### DATASET SECTION

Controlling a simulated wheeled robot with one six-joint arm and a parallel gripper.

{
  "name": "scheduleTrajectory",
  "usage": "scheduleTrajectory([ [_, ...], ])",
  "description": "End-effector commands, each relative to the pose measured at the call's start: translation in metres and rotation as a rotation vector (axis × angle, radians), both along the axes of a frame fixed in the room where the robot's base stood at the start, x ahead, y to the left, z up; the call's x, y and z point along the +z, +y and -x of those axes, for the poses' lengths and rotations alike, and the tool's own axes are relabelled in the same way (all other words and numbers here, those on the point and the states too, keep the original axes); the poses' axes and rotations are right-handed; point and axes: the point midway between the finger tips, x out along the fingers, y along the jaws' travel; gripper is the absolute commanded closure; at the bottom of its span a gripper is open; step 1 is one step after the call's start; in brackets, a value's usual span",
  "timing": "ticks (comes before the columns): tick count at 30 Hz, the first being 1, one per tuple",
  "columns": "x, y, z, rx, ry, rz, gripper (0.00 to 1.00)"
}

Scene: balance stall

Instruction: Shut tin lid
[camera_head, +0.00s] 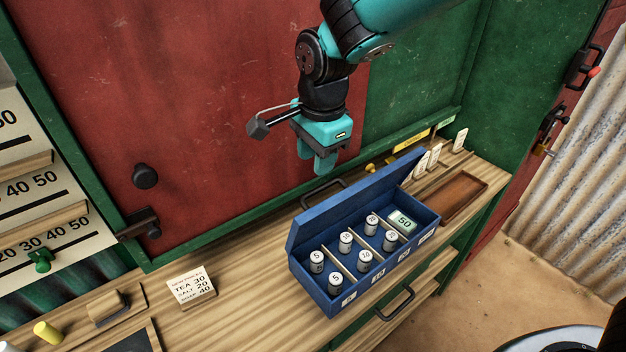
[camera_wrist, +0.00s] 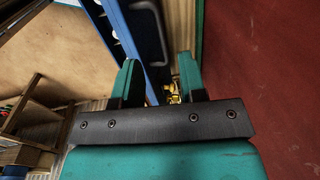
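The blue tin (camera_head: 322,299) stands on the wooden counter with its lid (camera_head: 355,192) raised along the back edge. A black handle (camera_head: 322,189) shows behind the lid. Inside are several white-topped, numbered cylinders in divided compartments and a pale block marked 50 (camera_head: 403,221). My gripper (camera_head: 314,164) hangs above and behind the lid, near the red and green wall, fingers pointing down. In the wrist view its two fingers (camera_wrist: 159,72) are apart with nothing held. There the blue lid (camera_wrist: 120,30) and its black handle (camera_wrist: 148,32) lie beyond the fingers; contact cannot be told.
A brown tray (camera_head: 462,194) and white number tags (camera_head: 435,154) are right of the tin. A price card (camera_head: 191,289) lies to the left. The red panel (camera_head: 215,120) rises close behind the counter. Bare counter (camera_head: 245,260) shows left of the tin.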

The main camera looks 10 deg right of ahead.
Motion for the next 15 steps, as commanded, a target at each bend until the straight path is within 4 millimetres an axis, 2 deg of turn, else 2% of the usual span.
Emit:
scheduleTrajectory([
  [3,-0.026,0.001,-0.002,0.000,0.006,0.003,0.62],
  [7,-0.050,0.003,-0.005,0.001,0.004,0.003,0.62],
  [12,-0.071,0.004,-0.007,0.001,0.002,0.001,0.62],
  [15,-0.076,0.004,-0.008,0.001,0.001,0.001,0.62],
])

### INSTRUCTIONS TO FOLLOW
Look over the listing. Pull out every line with the string "robot" in it.

### IN RESPONSE
Controlling a simulated wheeled robot with one six-joint arm and a parallel gripper.
  "description": "End-effector commands, each relative to the pose measured at the call's start: translation in metres and rotation as a rotation vector (axis × angle, radians), both along the axes of a frame fixed in the room where the robot's base stood at the start, x ahead, y to the left, z up; the call's x, y and z point along the +z, +y and -x of those axes, for the poses' lengths and rotations alike, and the tool's own axes are relabelled in the same way (all other words and numbers here, those on the point and the states too, keep the original axes); the poses' axes and rotations are right-handed; point and axes: the point midway between the finger tips, x out along the fingers, y along the jaws' travel; gripper is the absolute commanded closure; at the bottom of its span a gripper is open; step 1 is one step after the call's start; in brackets, a value's usual span",

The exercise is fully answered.